Lisa does a good job of bringing the site to life. Her songs have proved their suitability for all sizes of stage. Hopefully this will help catapult Lisa to bigger and better things.
Yesterday I'd seen one Irish band, Kila, try to drain the life out of Irish music. It was like the scene in a horror movie where the vampire has sucked the blood out of the heroine's best friend at the end of a regency ball. What takes her place is a very pretty, but soulless shell.

Beoga, ironically the Irish word for lively, rush in before the pallid corpse takes its final breath and start to put spirit back into the body.
Hailing from County Antrim, this five piece is everything a top traditional band from Erin should be. Actually any good band should be.
I'd heard a couple of their songs during The Session the day before and knew that this had the potential to be something special and it was. Beoga quickly form a relationship with the audience and play on it mercilessly.
They feel very spontaneous, yes the core of the song is there, but you feel they could shift it down a side alley anytime they wanted to. It gives the music an edge to it that keeps it fresh, it's also going to get me along to the Proper Records Stall and buy a copy of at least one of their albums.
The between song patter is different as well, yes the theme is the same, but the words take it off at a tangent.
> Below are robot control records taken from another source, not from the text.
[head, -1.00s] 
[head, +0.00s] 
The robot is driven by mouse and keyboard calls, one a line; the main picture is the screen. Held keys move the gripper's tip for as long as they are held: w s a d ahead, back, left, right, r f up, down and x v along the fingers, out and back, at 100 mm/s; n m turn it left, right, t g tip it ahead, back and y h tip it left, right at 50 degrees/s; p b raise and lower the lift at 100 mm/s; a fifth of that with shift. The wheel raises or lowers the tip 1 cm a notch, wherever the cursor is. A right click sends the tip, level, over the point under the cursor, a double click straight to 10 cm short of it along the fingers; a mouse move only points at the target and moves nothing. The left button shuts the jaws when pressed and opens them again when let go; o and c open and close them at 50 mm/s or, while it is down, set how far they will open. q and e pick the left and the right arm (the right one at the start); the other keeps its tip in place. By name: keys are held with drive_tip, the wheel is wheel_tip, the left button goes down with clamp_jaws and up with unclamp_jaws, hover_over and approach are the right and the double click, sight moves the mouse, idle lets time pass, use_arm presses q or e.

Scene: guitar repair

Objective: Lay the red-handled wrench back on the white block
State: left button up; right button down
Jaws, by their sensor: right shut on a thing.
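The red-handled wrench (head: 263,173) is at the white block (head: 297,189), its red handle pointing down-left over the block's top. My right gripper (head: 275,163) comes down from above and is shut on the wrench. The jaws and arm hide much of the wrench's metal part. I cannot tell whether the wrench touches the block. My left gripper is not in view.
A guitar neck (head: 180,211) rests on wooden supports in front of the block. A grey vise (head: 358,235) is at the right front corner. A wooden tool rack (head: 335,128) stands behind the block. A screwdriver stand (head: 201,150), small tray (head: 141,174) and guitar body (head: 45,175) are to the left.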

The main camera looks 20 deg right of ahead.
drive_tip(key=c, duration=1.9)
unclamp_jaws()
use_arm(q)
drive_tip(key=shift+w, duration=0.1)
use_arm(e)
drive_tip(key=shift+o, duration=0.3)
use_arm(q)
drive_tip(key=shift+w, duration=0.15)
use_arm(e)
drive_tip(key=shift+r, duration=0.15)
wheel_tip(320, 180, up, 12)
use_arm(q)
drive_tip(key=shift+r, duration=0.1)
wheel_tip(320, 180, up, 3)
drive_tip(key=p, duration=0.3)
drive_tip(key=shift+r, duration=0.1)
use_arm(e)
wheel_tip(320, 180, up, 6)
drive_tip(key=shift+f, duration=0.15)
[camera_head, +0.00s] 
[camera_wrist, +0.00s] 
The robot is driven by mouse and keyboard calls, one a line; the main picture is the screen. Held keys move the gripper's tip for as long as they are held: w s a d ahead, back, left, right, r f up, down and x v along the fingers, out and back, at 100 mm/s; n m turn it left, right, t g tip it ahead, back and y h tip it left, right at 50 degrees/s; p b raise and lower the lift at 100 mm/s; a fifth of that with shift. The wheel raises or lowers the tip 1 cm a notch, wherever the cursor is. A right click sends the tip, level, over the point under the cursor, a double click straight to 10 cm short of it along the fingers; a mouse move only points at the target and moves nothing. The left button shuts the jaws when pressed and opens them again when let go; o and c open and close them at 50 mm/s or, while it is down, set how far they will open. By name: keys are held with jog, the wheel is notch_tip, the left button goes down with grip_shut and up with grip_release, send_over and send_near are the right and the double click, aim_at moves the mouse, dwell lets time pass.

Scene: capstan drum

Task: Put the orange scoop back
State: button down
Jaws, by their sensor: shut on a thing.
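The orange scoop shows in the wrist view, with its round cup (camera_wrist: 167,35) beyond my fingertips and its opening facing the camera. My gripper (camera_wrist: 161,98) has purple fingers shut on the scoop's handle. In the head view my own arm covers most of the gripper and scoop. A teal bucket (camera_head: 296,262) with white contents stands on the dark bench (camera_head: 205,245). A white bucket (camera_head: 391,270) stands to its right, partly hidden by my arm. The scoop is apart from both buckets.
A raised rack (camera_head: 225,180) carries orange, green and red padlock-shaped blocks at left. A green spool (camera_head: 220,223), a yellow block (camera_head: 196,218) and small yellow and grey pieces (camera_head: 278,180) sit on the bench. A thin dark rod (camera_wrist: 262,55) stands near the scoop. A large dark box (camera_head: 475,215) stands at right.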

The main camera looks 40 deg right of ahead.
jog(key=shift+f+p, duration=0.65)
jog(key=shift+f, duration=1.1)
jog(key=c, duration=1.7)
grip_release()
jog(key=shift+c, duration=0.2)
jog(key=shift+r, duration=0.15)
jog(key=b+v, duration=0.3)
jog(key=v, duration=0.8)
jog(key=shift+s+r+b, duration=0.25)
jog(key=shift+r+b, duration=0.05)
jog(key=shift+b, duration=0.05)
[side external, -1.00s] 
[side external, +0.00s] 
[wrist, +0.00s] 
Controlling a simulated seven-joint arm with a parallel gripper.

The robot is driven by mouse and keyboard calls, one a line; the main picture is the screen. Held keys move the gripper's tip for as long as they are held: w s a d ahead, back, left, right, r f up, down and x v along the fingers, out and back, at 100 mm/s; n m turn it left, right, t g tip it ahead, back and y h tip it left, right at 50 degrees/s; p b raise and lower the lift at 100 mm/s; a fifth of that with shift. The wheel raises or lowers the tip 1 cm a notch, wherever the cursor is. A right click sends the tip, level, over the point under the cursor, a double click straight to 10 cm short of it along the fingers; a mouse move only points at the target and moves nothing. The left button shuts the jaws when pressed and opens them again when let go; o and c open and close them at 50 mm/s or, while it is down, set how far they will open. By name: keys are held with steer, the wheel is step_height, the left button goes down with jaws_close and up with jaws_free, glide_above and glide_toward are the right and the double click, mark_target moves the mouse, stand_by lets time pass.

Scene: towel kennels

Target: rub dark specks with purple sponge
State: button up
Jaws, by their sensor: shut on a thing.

The biggest thing you notice about Beoga is that they play with a twinkle in their eye. They're enjoying what they're doing and want you to have fun to. They also play the only bodhran solo that I hear all festival.
They're a very keyboard driven unit, one conventional plug in, two others via accordions. It's what gives the band their energy and distinct core sound. Beoga are a band to keep an eye out for.
I bump into Ade Edmondson, I knew he'd been on site all weekend as the youngest member of the Fatea team had mentioned seeing the doctor guy from Holby City and then looked bemused when I mentioned The Young Ones and Bottom, how times have moved on.
Ade has been a folk and world music fan for many years. His daughter Ella has played a set at The Hub and at the Club Tent on Saturday that I missed, but which had apparently gone down well.
It was at this point that I realised that I had missed the cutting of the cake. The only known baby born at the festival, well not actually born there, but decided that it was his day to be born, came into the world at just gone twelve on the Sunday. Family and friends gather in the Guinness Tent on the Sunday at midday to mark the occasion.